▶ **SHORT TASK**
Reproduce exactly the lines from the line with "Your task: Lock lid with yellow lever" through the line with "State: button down", both included, and no other lines.
# start of SUPPLIED RECORDS
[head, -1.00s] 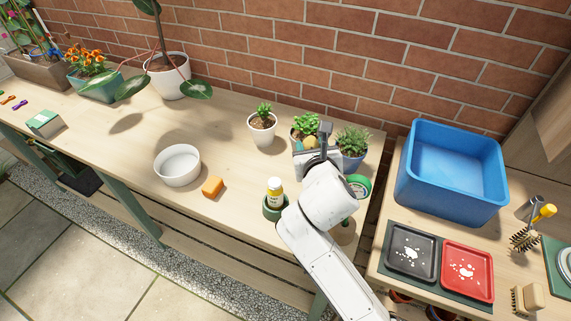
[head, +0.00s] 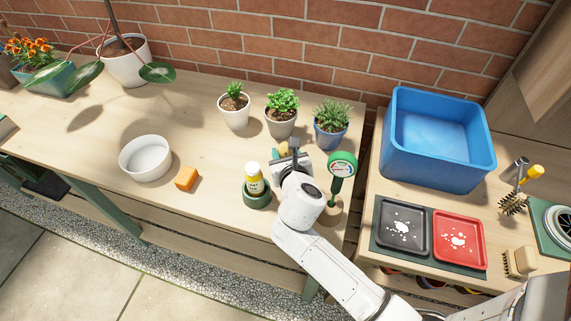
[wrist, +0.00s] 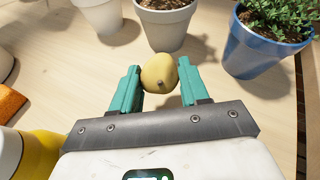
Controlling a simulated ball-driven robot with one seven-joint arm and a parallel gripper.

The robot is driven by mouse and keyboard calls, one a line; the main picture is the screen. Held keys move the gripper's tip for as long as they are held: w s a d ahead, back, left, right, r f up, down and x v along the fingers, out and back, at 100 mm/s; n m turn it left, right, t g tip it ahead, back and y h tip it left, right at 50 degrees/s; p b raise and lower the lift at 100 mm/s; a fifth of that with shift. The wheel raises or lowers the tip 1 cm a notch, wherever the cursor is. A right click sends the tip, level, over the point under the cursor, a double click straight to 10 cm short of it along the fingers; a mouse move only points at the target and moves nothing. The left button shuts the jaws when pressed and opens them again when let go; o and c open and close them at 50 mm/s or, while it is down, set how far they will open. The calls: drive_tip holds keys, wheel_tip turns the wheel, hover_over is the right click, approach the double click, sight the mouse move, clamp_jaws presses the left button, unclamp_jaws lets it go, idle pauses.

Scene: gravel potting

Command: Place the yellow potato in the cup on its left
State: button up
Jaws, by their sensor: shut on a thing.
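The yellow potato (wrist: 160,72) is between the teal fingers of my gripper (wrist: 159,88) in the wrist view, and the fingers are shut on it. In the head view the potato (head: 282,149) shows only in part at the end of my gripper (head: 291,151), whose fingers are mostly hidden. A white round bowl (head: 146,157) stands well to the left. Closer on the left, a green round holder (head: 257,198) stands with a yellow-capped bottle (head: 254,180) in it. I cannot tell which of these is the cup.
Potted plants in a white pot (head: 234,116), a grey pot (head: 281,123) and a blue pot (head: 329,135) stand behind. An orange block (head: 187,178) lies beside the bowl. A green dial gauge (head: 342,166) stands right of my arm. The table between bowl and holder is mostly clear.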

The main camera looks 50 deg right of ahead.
# end of SUPPLIED RECORDS
# start of SUPPLIED RECORDS
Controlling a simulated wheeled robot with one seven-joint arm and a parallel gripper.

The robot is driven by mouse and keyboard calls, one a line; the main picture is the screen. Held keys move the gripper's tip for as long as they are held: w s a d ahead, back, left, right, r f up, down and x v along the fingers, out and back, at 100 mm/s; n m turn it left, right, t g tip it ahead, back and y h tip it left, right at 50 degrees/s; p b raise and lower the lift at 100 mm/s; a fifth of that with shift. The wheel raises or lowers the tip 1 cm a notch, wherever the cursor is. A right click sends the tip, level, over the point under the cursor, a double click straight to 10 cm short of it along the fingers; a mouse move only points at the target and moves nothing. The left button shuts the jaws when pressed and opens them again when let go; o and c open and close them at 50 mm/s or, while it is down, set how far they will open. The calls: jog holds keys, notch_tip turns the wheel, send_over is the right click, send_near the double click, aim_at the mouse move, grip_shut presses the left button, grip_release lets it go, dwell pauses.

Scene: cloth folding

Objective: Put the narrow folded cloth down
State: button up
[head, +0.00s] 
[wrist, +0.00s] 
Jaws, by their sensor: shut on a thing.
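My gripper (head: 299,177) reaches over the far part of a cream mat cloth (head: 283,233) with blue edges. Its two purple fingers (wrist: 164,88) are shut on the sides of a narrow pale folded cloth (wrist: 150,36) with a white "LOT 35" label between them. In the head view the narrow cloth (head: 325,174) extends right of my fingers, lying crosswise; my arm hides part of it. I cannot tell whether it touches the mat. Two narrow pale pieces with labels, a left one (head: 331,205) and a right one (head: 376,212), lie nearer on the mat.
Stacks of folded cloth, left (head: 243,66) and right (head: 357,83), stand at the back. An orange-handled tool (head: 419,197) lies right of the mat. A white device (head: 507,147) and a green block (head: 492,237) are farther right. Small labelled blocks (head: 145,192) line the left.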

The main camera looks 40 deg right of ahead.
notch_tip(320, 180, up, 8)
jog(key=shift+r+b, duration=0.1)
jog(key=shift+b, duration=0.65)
# end of SUPPLIED RECORDS
# start of SUPPLIED RECORDS
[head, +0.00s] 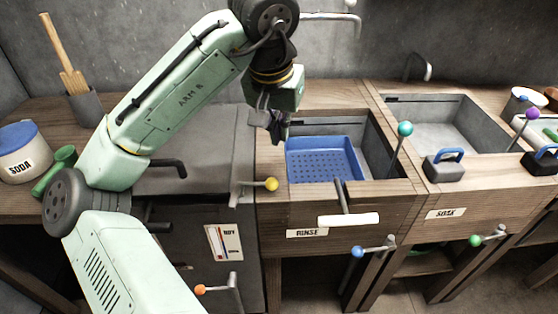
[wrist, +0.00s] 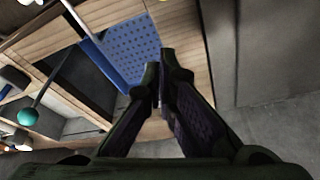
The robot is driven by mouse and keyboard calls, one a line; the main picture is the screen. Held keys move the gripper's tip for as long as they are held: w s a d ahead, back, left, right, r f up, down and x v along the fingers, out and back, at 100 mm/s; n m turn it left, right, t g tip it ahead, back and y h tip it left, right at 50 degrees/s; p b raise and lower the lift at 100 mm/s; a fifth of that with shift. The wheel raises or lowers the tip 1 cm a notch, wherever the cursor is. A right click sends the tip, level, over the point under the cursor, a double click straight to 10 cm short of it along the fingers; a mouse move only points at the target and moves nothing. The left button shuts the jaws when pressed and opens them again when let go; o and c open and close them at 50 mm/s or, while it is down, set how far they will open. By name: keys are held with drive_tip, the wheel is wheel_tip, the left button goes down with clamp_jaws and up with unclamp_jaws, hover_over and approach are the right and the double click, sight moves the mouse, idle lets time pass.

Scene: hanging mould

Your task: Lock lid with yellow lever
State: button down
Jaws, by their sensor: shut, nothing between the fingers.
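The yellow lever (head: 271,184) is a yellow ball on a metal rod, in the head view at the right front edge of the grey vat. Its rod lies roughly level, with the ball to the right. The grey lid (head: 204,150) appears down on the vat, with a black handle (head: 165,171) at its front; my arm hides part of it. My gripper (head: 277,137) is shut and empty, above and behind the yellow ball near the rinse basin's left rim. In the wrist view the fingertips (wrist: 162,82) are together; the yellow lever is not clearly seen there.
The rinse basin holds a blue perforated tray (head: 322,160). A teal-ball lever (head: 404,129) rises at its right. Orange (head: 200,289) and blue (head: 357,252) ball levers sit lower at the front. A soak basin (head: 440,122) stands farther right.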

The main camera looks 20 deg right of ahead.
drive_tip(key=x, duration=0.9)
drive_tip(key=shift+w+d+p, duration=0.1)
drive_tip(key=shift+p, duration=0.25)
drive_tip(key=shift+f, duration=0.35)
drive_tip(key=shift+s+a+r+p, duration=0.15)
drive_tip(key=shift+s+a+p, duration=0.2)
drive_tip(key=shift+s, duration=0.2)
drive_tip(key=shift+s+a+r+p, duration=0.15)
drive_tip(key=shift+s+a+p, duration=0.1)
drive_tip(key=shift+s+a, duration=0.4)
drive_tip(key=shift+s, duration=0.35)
# end of SUPPLIED RECORDS
▶ **COMPLETE OUTPUT**
Your task: Lock lid with yellow lever
State: button down

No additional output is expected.